[THE TASK]
Transcribe the whole listing without a single picture.

[DATASET CONTENT]
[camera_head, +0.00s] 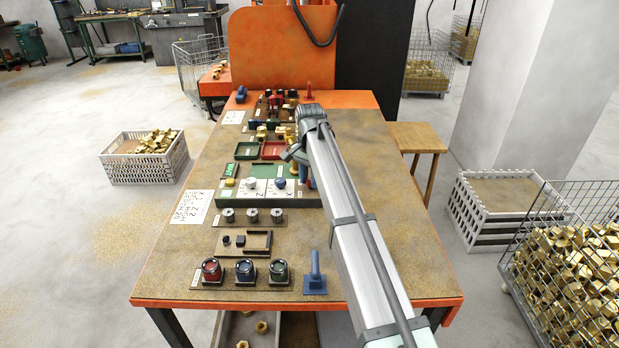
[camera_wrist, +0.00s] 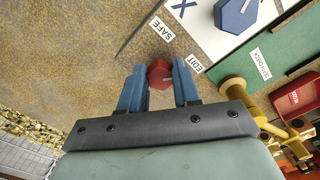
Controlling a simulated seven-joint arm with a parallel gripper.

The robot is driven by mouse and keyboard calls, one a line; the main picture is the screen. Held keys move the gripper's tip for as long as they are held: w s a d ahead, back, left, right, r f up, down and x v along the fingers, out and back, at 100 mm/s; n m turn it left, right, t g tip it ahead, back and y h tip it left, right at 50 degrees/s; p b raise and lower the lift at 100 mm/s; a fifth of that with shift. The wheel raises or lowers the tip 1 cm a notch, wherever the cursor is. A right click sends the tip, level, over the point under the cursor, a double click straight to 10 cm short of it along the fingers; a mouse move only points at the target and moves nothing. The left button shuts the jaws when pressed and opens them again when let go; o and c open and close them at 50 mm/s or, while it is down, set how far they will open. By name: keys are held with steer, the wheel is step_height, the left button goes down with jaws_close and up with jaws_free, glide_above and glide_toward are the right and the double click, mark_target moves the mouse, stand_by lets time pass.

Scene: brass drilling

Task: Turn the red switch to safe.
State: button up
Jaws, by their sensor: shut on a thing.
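The red switch (camera_wrist: 159,76) is a hexagonal knob between the two blue fingers of my gripper (camera_wrist: 160,71) in the wrist view. The fingers are shut on it from both sides. A small pale mark on the knob points right, roughly to the EDIT side. The SAFE label (camera_wrist: 161,29) lies above the knob in the wrist view, and the EDIT label (camera_wrist: 197,64) lies to its right.
A blue hexagonal knob (camera_wrist: 236,14) on a white plate stands close by in the wrist view. Brass parts (camera_wrist: 262,115) and a red tray (camera_wrist: 299,97) lie to the right. In the head view, a blue upright handle (camera_head: 315,273) stands near the table's front edge. The table's right side is clear.

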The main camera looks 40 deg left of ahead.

[EXERCISE RESPONSE]
[camera_head, +0.00s] 
[camera_wrist, +0.00s] 
Controlling a simulated seven-joint arm with a parallel gripper.

The robot is driven by mouse and keyboard calls, one a line; the main picture is the screen. Held keys move the gripper's tip for as long as they are held: w s a d ahead, back, left, right, r f up, down and x v along the fingers, out and back, at 100 mm/s; n m turn it left, right, t g tip it ahead, back and y h tip it left, right at 50 degrees/s; p b raise and lower the lift at 100 mm/s; a fifth of that with shift. The wheel raises or lowers the tip 1 cm a notch, wherever the cursor is. A right click sends the tip, level, over the point under the cursor, a double click straight to 10 cm short of it along the fingers; a mouse move only points at the target and moves nothing. The left button shuts the jaws when pressed and opens them again when let go; o and c open and close them at 50 mm/s or, while it is down, set how far they will open. By name: keys are held with steer, the wheel is step_height, the left button goes down with jaws_close and up with jaws_free, glide_above and glide_toward are the right and the double click, mark_target moves the mouse, stand_by lets time pass.

Scene: brass drilling

Task: Turn the red switch to safe.
State: button up
Jaws, by their sensor: shut on a thing.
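The red switch (camera_wrist: 159,76) is a hexagonal knob between the two blue fingers of my gripper (camera_wrist: 160,71) in the wrist view. The fingers are shut on it from both sides. A small pale mark on the knob points right, roughly to the EDIT side. The SAFE label (camera_wrist: 161,29) lies above the knob in the wrist view, and the EDIT label (camera_wrist: 197,64) lies to its right.
A blue hexagonal knob (camera_wrist: 236,14) on a white plate stands close by in the wrist view. Brass parts (camera_wrist: 262,115) and a red tray (camera_wrist: 299,97) lie to the right. In the head view, a blue upright handle (camera_head: 315,273) stands near the table's front edge. The table's right side is clear.

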The main camera looks 40 deg left of ahead.

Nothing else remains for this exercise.